Tales from Kings Park How the Botanic Park came to be

The land we know today as Kings Park has been a place of great significance to its traditional custodians, the Whadjuk Noongar people, for at least 40,000 years. The Park's traditional names include 'Kaarta Koomba', 'Kaarta Gar-up', or 'Mooro Kaarta'.

This story is based on the oral history of John Stanley Beard. 

Oxford Forestry graduate John Stanley Beard was working in South Africa when he was told of a job opportunity he could not resist. The Kings Park Board in Western Australia was advertising for a Director to found a new botanic garden...

It was right up my street. After fourteen years as a silviculturist working on crop improvement in the wattle industry, the time was ripe for change.

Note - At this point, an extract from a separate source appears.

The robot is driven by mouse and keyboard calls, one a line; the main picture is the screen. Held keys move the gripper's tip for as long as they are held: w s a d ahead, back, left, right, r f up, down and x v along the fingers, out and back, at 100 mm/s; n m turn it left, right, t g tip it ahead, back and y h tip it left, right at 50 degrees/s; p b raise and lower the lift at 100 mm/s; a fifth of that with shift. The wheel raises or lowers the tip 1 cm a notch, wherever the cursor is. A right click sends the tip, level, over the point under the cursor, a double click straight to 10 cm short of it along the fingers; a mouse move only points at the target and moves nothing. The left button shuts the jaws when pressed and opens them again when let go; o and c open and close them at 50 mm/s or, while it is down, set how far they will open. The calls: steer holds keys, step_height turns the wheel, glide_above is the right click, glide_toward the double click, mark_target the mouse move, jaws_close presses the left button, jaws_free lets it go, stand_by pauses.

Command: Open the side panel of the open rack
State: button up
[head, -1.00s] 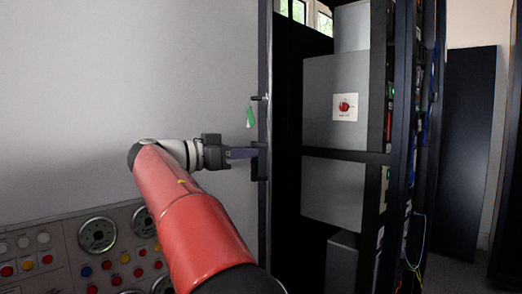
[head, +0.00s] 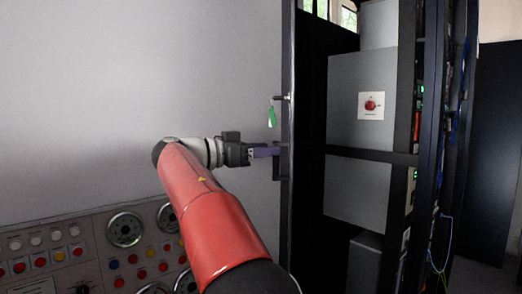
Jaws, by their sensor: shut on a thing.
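The open rack (head: 411,158) stands at the right with a dark frame and grey boxes inside. Its side panel (head: 288,70) is the tall, dark-edged panel at the rack's left, seen nearly edge-on. A dark handle (head: 276,163) sits on the panel's edge. A key with a green tag (head: 271,117) hangs above the handle. My gripper (head: 275,152) reaches from the left and is shut on the handle. The fingertips are small here, and their exact contact is hard to see.
A control console (head: 90,250) with gauges and coloured buttons fills the lower left, below my arm. A grey box (head: 361,100) with a red-marked label is in the rack. Cables (head: 441,245) hang at its right. A dark panel (head: 490,150) stands farther right.

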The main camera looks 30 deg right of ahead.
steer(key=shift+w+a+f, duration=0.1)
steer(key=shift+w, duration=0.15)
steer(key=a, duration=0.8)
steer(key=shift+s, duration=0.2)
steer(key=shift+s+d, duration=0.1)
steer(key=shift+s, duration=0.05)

While my family pulled very long faces, I told them I would go to Timbuktu for such an opportunity, and before long we were bound for Western Australia.

When I arrived at Kings Park in 1961 it was very thinly staffed. There was also a strong body of opinion, led by the Society for the Preservation of Kings Park, which did not support the idea of a botanic garden or any development in the Park for that matter.

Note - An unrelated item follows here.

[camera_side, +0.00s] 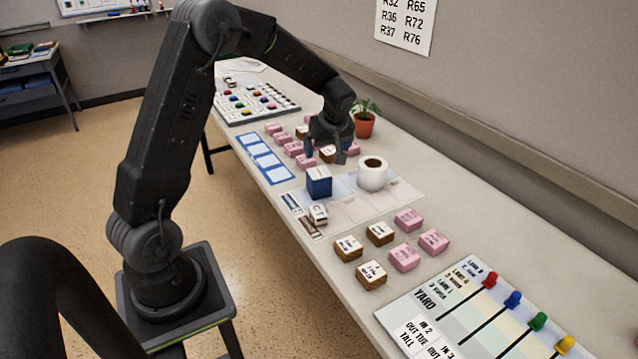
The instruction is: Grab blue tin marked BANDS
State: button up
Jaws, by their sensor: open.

The opinion was a legacy of the 'Pool in Park' controversy in connection with the Commonwealth Games in 1956. When the Perth City Council wanted to build the Aquatic Centre in Kings Park. As a result of strong public opposition, the pool was built at Beatty Park instead.

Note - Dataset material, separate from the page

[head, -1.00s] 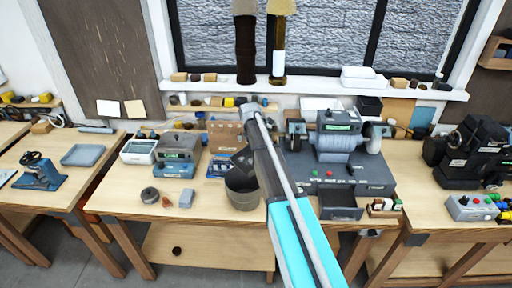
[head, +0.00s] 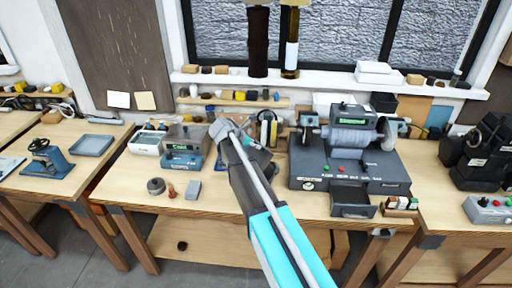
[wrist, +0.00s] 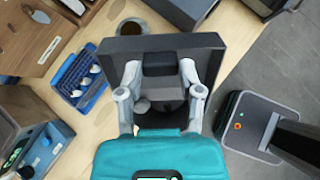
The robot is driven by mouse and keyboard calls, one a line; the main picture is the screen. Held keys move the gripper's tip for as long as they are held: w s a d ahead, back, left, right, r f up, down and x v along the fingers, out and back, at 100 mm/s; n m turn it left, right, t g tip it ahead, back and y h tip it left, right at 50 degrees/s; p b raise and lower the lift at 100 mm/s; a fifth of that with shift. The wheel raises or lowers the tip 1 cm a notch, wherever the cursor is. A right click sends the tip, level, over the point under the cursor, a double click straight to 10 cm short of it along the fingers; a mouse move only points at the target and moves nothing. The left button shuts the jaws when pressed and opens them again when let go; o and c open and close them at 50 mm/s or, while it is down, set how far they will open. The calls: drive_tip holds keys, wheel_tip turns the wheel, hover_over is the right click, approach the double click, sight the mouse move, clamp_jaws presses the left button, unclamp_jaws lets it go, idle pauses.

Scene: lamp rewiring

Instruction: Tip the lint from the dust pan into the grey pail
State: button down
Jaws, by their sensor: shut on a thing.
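My gripper (wrist: 160,74) is shut on the dark grey dust pan (wrist: 205,48), which spans the upper middle of the wrist view. Its two pale grey fingers close on the handle end of the pan. I look at the back of the pan, so the lint is hidden and I cannot tell whether any is in it. In the head view my arm covers most of the gripper and pan. I cannot make out the grey pail for sure in either current view; the arm and pan cover that part of the bench.
A blue tray (wrist: 80,82) of small parts and a wooden box (wrist: 38,42) lie left of the pan. A round dark-filled container (wrist: 132,27) stands beyond it. A grinder (head: 348,155) stands right of my arm.

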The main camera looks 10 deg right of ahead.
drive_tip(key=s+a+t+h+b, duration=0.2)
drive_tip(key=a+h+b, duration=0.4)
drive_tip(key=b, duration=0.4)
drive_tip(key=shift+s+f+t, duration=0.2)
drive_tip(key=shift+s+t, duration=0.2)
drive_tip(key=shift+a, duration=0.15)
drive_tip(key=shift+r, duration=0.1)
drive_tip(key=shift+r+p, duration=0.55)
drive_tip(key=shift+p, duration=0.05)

There's a little story I remember about the Society for the Preservation of Kings Park which is amusing. One year teenagers took to driving wildly around the Park at night and wrapping their cars around trees, and of course, there was public concern about what should be done about it. 

We got a nice letter from the Society suggesting that the remedy surely would be that the Park gates should be closed at night. This was particularly interesting in that the Park gates had been taken away thirty years before and they'd never noticed!

One of my first jobs was to appoint staff to create the botanic garden. We advertised widely for a Superintendent highly qualified in horticulture and got eighty applications - practically all of whom were unsuitable. For example, we had a Sea Captain with a Master's certificate; an Army Colonel who was retiring and thought it would be a nice kind of life; a restaurant keeper who thought the same, and so on.

Eventually, I managed to get a very good man I knew from South Africa, Arthur Fairall.

Next, we needed a competent nurseryman and I was getting rather desperate until I received a letter from Ernst Wittwer in South Australia - one of Australia's most highly qualified and competent plantmen.

Finally, I persuaded Fred Lullfitz to give up his private wildflower nursery in Cannington, to join the staff as a seed collector.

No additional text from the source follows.